New exhibition explores Charles Dickens's love for food
LONDON, Nov. 28 (Xinhua) -- A new exhibition at the Charles Dickens Museum, launched on Wednesday, is exploring the pivotal role of food in the author's life and novels.
On the 175th anniversary of the publication of A Christmas Carol, as Charles Dickens's first family home is dressed for Christmas, the exhibition Food Glorious Food: Dinner with Dickens has been opened to investigate Dickens's relationship with food and the epic menus of dishes and drinks served by the Dickens family to their many guests.
It shows his dinner parties - full of activity, wit, comedy and people and their peculiarities - were essential food for his imagination.
Pen Vogler, the exhibition's guest co-curator and author of Dinner with Dickens: Recipes inspired by the life and work of Charles Dickens, said the exhibition also examines the deep-lying reason for Dickens's need to entertain and share food - his hidden childhood memories of hunger -- and his belief, made clear in his stories, that the rich and poor alike had the right to enjoy food and drink and that children deserved the security of proper meals.
"Food is everywhere in Dicken's stories and almost always significant," said Vogler, "Food, and the lack of it, is so central to Dickens's work."
The exhibition runs from Wednesday to April 2019 throughout the rooms in which Charles Dickens and his family lived, entertained countless friends and hosted dinner parties for some of the most influential and interesting members of Victorian society.

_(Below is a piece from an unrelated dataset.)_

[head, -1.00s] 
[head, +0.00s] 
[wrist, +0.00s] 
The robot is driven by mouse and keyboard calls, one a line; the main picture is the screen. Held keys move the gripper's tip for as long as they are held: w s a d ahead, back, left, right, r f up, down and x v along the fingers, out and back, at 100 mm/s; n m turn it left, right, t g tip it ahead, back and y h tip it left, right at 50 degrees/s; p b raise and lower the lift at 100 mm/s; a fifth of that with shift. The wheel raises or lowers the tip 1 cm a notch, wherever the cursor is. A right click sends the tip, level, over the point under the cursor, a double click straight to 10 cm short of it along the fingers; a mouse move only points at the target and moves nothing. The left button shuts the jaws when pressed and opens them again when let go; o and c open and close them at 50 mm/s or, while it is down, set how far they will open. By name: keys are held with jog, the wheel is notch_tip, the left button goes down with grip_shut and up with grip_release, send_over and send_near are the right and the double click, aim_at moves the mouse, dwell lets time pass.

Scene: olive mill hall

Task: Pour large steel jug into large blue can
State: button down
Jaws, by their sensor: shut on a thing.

It features household culinary items used by Dickens and draws on letters and first-hand accounts by Dickens's dinner guests to build a vivid picture of the experience of enjoying dinner with Dickens.
Charles Dickens Museum is at 48 Doughty Street, Bloomsbury, the London townhouse into which Dickens moved with his growing family in 1837. It was at this house that Dickens created Oliver Twist, a novel which revolves around hunger and the need for food, exemplifying, as much as any of his tales, the significance of food in Dickens's stories. The plight of the orphan Oliver Twist reflects the hardship of Dickens's own childhood and the poverty and hunger that saw him gazing longingly into grocery shop windows as a child and which remained a secret until after his death.
Cindy Sughrue, director of the museum, said the social point about food that Dickens made in his stories is still relevant today particularly.
"There are still a lot of people in food poverty today in Britain, who don't know where the next meal comes from. So all the things Dickens wrote about, the anxiety and the psychological problems of not being fed, is incredibly relevant today. It is really good if this exhibition does help people to reflect on it a little bit," she told Xinhua.
The Charles Dickens Museum holds the world's most comprehensive collection of Dickens-related material. When he and his wife moved to the house at Doughty Street he was a little-known writer, while by the time he left almost three years later, he was an international star having written The Pickwick Papers, Oliver Twist and Nicholas Nickleby there.